Job — Repeat the material below word for word and leave out all pictures.
##### Given information #####
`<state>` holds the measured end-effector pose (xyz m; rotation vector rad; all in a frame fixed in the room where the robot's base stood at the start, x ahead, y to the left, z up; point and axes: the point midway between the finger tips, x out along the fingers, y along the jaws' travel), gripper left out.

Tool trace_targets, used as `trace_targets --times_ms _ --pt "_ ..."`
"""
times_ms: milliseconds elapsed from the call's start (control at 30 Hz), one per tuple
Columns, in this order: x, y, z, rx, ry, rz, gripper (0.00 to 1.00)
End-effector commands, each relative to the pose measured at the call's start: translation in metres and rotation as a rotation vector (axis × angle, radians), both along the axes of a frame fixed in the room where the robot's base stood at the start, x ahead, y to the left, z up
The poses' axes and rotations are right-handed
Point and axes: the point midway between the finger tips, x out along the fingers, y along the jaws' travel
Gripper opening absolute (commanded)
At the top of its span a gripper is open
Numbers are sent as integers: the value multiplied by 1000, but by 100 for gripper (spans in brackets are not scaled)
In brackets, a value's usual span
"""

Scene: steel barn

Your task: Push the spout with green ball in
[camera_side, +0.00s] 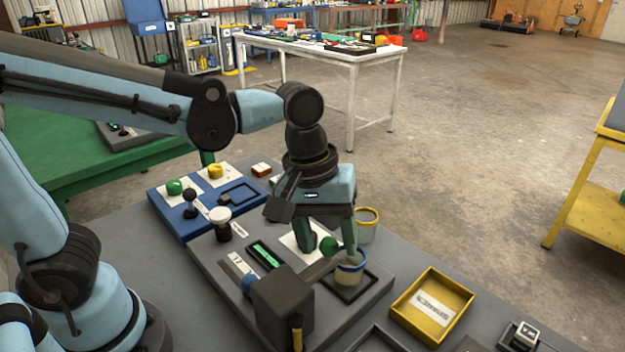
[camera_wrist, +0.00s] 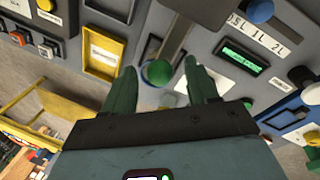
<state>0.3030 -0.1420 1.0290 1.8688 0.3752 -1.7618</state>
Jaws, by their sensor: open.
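The green ball (camera_side: 328,245) sits at the outer end of the spout (camera_side: 319,270), a grey bar reaching out from a dark box (camera_side: 283,306). In the wrist view the ball (camera_wrist: 157,73) shows at the end of the bar (camera_wrist: 174,40). My gripper (camera_side: 328,250) points down with its green fingers open, one on each side of the ball. The wrist view shows the ball between the fingers, nearer the left one (camera_wrist: 124,88); contact cannot be told. A blue-rimmed cup (camera_side: 349,276) stands in a dark square holder beside the spout's end.
A yellow-rimmed cup (camera_side: 367,224) stands behind my gripper. A yellow tray (camera_side: 433,306) lies to the right. A green display (camera_side: 265,255) and a blue knob (camera_side: 248,284) are left of the spout. A blue panel (camera_side: 213,197) with knobs stands further back.

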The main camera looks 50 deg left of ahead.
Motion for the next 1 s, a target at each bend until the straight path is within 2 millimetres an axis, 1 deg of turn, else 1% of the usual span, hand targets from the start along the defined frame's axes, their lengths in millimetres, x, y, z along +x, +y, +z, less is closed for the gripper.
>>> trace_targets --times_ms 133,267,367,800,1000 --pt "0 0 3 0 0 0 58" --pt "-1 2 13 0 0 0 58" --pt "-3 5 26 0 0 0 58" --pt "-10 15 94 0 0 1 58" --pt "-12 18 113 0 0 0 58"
#####
Correct output —
`<state>` holds the measured end-effector pose (xyz m; rotation vector rad; all in a frame fixed in the room where the robot's base stood at the start, x ahead, y to the left, z up; point and axes: the point midway between the finger tips, x out along the fingers, y along the jaws' travel), gripper left out.

Tool trace_targets, used as `trace_targets --times_ms _ --pt "_ ..."`
"""
times_ms: milliseconds elapsed from the call's start (control at 30 Hz), one per tuple
Columns, in this order: x, y, z, rx, ry, rz, gripper (0.00 to 1.00)
End-effector commands, each relative to the pose measured at the call's start: translation in metres and rotation as a rotation vector (axis × angle, radians), both along the axes of a frame fixed in the room where the robot's base stood at the start, x ahead, y to the left, z up
The poses' axes and rotations are right-handed
Point and axes: the point midway between the finger tips, x out along the fingers, y along the jaws' travel
Gripper opening absolute (commanded)
At the top of its span a gripper is open
Numbers are sent as integers: the value multiplied by 1000, but by 100 for gripper (spans in brackets are not scaled)
In brackets, a value's usual span
"""

Scene: steel barn

Your task: Push the spout with green ball in
[camera_side, +0.00s] 
[camera_wrist, +0.00s] 
<state>0.3030 -0.1420 1.0290 1.8688 0.3752 -1.7618</state>
Jaws, by their sensor: open.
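The green ball (camera_side: 328,245) sits at the outer end of the spout (camera_side: 319,270), a grey bar reaching out from a dark box (camera_side: 283,306). In the wrist view the ball (camera_wrist: 157,73) shows at the end of the bar (camera_wrist: 174,40). My gripper (camera_side: 328,250) points down with its green fingers open, one on each side of the ball. The wrist view shows the ball between the fingers, nearer the left one (camera_wrist: 124,88); contact cannot be told. A blue-rimmed cup (camera_side: 349,276) stands in a dark square holder beside the spout's end.
A yellow-rimmed cup (camera_side: 367,224) stands behind my gripper. A yellow tray (camera_side: 433,306) lies to the right. A green display (camera_side: 265,255) and a blue knob (camera_side: 248,284) are left of the spout. A blue panel (camera_side: 213,197) with knobs stands further back.

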The main camera looks 50 deg left of ahead.
Motion for the next 1 s, a target at each bend until the straight path is within 2 millimetres an axis, 1 deg of turn, else 1% of the usual span, hand targets from the start along the defined frame's axes, their lengths in millimetres, x, y, z along +x, +y, +z, less is closed for the gripper.
>>> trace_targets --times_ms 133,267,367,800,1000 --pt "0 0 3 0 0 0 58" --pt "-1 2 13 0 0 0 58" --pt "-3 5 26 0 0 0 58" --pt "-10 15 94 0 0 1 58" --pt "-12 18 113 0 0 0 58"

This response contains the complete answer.